## [Exercise objective]
Repeat exactly the lines of the listing below, please, starting with the first and ending with the line containing "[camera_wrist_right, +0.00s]"; leave out the rest.

------ Recorded data ------

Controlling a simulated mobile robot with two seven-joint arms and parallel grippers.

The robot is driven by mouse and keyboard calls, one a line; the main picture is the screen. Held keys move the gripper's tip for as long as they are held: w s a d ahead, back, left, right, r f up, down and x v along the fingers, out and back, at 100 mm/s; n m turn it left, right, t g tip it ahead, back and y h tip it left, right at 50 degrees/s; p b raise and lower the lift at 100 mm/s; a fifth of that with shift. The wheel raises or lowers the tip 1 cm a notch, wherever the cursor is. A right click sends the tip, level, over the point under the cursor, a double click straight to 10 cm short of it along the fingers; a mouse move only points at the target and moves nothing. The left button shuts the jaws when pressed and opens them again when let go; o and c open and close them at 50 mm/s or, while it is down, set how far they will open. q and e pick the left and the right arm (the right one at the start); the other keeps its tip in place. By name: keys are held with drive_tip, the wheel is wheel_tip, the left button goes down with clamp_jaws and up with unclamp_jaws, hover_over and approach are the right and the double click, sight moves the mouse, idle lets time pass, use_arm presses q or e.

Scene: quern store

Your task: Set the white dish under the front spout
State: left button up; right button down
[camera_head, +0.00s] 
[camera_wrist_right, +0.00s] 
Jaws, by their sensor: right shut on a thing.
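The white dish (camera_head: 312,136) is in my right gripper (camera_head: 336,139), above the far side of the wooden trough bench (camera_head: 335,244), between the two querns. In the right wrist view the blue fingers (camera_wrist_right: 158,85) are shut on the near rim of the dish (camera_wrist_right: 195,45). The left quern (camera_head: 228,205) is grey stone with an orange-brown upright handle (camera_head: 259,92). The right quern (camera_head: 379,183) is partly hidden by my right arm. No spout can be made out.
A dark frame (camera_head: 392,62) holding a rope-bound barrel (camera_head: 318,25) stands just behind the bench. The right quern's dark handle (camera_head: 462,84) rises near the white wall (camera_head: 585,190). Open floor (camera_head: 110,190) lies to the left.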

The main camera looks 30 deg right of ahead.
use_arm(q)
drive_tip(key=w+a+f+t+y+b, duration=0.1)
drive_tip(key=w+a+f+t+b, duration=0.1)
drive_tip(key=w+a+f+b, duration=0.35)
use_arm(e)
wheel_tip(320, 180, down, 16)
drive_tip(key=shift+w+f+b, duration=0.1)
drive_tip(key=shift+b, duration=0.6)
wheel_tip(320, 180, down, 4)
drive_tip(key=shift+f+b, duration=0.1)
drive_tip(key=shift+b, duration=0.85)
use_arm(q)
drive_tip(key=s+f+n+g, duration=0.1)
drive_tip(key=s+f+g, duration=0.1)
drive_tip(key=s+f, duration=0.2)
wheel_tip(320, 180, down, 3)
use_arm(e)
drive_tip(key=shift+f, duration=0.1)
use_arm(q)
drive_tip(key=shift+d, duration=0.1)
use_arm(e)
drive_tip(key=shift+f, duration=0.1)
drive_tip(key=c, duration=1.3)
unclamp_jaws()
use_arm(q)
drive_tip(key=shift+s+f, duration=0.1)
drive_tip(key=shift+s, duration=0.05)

------

## [Result for this task]
Controlling a simulated mobile robot with two seven-joint arms and parallel grippers.

The robot is driven by mouse and keyboard calls, one a line; the main picture is the screen. Held keys move the gripper's tip for as long as they are held: w s a d ahead, back, left, right, r f up, down and x v along the fingers, out and back, at 100 mm/s; n m turn it left, right, t g tip it ahead, back and y h tip it left, right at 50 degrees/s; p b raise and lower the lift at 100 mm/s; a fifth of that with shift. The wheel raises or lowers the tip 1 cm a notch, wherever the cursor is. A right click sends the tip, level, over the point under the cursor, a double click straight to 10 cm short of it along the fingers; a mouse move only points at the target and moves nothing. The left button shuts the jaws when pressed and opens them again when let go; o and c open and close them at 50 mm/s or, while it is down, set how far they will open. q and e pick the left and the right arm (the right one at the start); the other keeps its tip in place. By name: keys are held with drive_tip, the wheel is wheel_tip, the left button goes down with clamp_jaws and up with unclamp_jaws, hover_over and approach are the right and the double click, sight moves the mouse, idle lets time pass, use_arm presses q or e.

Scene: quern store

Your task: Set the white dish under the front spout
State: left button up; right button down
[camera_head, +0.00s] 
[camera_wrist_right, +0.00s] 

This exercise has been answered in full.